Directions: Look at the entries below and reproduce them exactly.

Exercise data:
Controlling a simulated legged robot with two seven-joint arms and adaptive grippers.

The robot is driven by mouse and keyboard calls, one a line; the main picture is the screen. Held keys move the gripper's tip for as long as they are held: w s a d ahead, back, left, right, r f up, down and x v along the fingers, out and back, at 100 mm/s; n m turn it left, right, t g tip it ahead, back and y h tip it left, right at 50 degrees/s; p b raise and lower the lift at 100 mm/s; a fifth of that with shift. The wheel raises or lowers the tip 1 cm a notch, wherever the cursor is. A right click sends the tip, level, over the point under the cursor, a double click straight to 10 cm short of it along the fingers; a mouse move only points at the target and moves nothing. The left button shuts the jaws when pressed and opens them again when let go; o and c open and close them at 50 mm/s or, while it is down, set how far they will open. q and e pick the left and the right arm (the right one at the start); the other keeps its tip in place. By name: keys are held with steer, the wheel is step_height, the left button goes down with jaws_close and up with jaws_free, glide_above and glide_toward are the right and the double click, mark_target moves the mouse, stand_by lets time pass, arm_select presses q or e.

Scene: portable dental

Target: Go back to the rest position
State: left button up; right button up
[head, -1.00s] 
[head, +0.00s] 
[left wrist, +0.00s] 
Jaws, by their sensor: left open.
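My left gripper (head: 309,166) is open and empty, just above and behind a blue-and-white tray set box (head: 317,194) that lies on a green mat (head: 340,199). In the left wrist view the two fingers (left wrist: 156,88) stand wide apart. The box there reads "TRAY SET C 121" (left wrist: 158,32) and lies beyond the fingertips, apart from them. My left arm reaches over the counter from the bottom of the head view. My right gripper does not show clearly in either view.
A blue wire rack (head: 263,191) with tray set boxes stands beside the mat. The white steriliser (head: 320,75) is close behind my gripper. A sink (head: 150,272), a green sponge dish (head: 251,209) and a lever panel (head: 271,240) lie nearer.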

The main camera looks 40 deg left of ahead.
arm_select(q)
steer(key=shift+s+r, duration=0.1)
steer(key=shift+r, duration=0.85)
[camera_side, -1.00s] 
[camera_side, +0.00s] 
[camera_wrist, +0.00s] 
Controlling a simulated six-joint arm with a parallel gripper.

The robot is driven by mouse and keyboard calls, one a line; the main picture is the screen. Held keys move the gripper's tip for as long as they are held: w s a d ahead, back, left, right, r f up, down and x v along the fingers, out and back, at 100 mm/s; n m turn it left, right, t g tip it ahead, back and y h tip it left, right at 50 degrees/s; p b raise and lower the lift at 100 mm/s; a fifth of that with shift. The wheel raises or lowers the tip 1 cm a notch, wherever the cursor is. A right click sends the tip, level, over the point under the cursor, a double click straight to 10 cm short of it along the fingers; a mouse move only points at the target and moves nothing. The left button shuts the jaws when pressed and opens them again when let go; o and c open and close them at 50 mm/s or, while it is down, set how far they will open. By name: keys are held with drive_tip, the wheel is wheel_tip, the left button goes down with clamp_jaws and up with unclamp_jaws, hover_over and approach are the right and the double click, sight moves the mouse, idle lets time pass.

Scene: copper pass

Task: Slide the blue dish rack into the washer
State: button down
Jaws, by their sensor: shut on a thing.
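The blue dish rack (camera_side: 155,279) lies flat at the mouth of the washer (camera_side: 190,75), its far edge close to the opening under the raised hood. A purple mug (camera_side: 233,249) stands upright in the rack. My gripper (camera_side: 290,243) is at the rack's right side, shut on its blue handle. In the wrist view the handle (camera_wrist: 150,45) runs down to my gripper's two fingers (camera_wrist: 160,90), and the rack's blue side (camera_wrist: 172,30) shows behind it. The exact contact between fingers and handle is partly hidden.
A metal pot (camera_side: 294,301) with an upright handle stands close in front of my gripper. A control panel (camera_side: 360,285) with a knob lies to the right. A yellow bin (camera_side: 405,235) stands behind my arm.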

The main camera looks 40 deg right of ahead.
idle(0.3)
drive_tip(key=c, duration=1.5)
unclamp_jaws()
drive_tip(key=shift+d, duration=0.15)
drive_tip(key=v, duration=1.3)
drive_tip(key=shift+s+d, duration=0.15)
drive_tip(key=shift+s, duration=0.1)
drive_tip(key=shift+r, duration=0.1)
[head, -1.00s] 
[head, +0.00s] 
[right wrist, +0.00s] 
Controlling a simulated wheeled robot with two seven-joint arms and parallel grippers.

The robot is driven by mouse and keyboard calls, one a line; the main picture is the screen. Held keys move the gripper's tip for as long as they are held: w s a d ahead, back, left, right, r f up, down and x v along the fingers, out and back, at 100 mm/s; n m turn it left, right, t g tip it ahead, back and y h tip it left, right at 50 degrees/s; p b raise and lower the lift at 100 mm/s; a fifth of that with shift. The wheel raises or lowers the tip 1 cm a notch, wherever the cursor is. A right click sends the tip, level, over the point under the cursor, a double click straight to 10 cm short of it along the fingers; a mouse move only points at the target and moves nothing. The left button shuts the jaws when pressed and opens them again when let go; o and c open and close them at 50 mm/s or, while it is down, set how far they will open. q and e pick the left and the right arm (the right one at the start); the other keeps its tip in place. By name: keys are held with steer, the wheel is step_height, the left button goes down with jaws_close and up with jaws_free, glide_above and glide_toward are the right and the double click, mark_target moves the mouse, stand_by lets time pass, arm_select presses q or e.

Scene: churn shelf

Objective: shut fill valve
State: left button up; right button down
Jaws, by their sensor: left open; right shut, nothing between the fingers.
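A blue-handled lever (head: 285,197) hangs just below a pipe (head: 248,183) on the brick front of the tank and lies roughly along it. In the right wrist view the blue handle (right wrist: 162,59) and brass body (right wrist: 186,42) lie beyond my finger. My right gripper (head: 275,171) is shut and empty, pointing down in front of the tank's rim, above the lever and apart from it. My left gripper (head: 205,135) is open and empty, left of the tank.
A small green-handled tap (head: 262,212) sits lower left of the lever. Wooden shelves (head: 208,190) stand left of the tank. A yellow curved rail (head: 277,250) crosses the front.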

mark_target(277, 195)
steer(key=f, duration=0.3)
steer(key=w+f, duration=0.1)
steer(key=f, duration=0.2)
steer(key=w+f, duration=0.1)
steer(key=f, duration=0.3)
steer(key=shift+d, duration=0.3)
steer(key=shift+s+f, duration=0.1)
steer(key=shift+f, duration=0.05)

Task response:
Controlling a simulated legged robot with two seven-joint arms and adaptive grippers.

The robot is driven by mouse and keyboard calls, one a line; the main picture is the screen. Held keys move the gripper's tip for as long as they are held: w s a d ahead, back, left, right, r f up, down and x v along the fingers, out and back, at 100 mm/s; n m turn it left, right, t g tip it ahead, back and y h tip it left, right at 50 degrees/s; p b raise and lower the lift at 100 mm/s; a fifth of that with shift. The wheel raises or lowers the tip 1 cm a notch, wherever the cursor is. A right click sends the tip, level, over the point under the cursor, a double click straight to 10 cm short of it along the fingers; a mouse move only points at the target and moves nothing. The left button shuts the jaws when pressed and opens them again when let go; o and c open and close them at 50 mm/s or, while it is down, set how far they will open. q and e pick the left and the right arm (the right one at the start); the other keeps its tip in place. By name: keys are held with steer, the wheel is step_height, the left button goes down with jaws_close and up with jaws_free, glide_above and glide_toward are the right and the double click, mark_target moves the mouse, stand_by lets time pass, arm_select presses q or e.

Scene: portable dental

Target: Go back to the rest position
State: left button up; right button up
[head, -1.00s] 
[head, +0.00s] 
[left wrist, +0.00s] 
Jaws, by their sensor: left open.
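My left gripper (head: 309,166) is open and empty, just above and behind a blue-and-white tray set box (head: 317,194) that lies on a green mat (head: 340,199). In the left wrist view the two fingers (left wrist: 156,88) stand wide apart. The box there reads "TRAY SET C 121" (left wrist: 158,32) and lies beyond the fingertips, apart from them. My left arm reaches over the counter from the bottom of the head view. My right gripper does not show clearly in either view.
A blue wire rack (head: 263,191) with tray set boxes stands beside the mat. The white steriliser (head: 320,75) is close behind my gripper. A sink (head: 150,272), a green sponge dish (head: 251,209) and a lever panel (head: 271,240) lie nearer.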

The main camera looks 40 deg left of ahead.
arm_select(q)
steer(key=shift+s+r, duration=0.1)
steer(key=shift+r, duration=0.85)
[camera_side, -1.00s] 
[camera_side, +0.00s] 
[camera_wrist, +0.00s] 
Controlling a simulated six-joint arm with a parallel gripper.

The robot is driven by mouse and keyboard calls, one a line; the main picture is the screen. Held keys move the gripper's tip for as long as they are held: w s a d ahead, back, left, right, r f up, down and x v along the fingers, out and back, at 100 mm/s; n m turn it left, right, t g tip it ahead, back and y h tip it left, right at 50 degrees/s; p b raise and lower the lift at 100 mm/s; a fifth of that with shift. The wheel raises or lowers the tip 1 cm a notch, wherever the cursor is. A right click sends the tip, level, over the point under the cursor, a double click straight to 10 cm short of it along the fingers; a mouse move only points at the target and moves nothing. The left button shuts the jaws when pressed and opens them again when let go; o and c open and close them at 50 mm/s or, while it is down, set how far they will open. By name: keys are held with drive_tip, the wheel is wheel_tip, the left button goes down with clamp_jaws and up with unclamp_jaws, hover_over and approach are the right and the double click, sight moves the mouse, idle lets time pass.

Scene: copper pass

Task: Slide the blue dish rack into the washer
State: button down
Jaws, by their sensor: shut on a thing.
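The blue dish rack (camera_side: 155,279) lies flat at the mouth of the washer (camera_side: 190,75), its far edge close to the opening under the raised hood. A purple mug (camera_side: 233,249) stands upright in the rack. My gripper (camera_side: 290,243) is at the rack's right side, shut on its blue handle. In the wrist view the handle (camera_wrist: 150,45) runs down to my gripper's two fingers (camera_wrist: 160,90), and the rack's blue side (camera_wrist: 172,30) shows behind it. The exact contact between fingers and handle is partly hidden.
A metal pot (camera_side: 294,301) with an upright handle stands close in front of my gripper. A control panel (camera_side: 360,285) with a knob lies to the right. A yellow bin (camera_side: 405,235) stands behind my arm.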

The main camera looks 40 deg right of ahead.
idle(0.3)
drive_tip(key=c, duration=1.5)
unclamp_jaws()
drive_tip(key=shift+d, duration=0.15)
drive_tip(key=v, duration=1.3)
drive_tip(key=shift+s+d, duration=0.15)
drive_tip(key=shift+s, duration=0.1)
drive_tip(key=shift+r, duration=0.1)
[head, -1.00s] 
[head, +0.00s] 
[right wrist, +0.00s] 
Controlling a simulated wheeled robot with two seven-joint arms and parallel grippers.

The robot is driven by mouse and keyboard calls, one a line; the main picture is the screen. Held keys move the gripper's tip for as long as they are held: w s a d ahead, back, left, right, r f up, down and x v along the fingers, out and back, at 100 mm/s; n m turn it left, right, t g tip it ahead, back and y h tip it left, right at 50 degrees/s; p b raise and lower the lift at 100 mm/s; a fifth of that with shift. The wheel raises or lowers the tip 1 cm a notch, wherever the cursor is. A right click sends the tip, level, over the point under the cursor, a double click straight to 10 cm short of it along the fingers; a mouse move only points at the target and moves nothing. The left button shuts the jaws when pressed and opens them again when let go; o and c open and close them at 50 mm/s or, while it is down, set how far they will open. q and e pick the left and the right arm (the right one at the start); the other keeps its tip in place. By name: keys are held with steer, the wheel is step_height, the left button goes down with jaws_close and up with jaws_free, glide_above and glide_toward are the right and the double click, mark_target moves the mouse, stand_by lets time pass, arm_select presses q or e.

Scene: churn shelf

Objective: shut fill valve
State: left button up; right button down
Jaws, by their sensor: left open; right shut, nothing between the fingers.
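A blue-handled lever (head: 285,197) hangs just below a pipe (head: 248,183) on the brick front of the tank and lies roughly along it. In the right wrist view the blue handle (right wrist: 162,59) and brass body (right wrist: 186,42) lie beyond my finger. My right gripper (head: 275,171) is shut and empty, pointing down in front of the tank's rim, above the lever and apart from it. My left gripper (head: 205,135) is open and empty, left of the tank.
A small green-handled tap (head: 262,212) sits lower left of the lever. Wooden shelves (head: 208,190) stand left of the tank. A yellow curved rail (head: 277,250) crosses the front.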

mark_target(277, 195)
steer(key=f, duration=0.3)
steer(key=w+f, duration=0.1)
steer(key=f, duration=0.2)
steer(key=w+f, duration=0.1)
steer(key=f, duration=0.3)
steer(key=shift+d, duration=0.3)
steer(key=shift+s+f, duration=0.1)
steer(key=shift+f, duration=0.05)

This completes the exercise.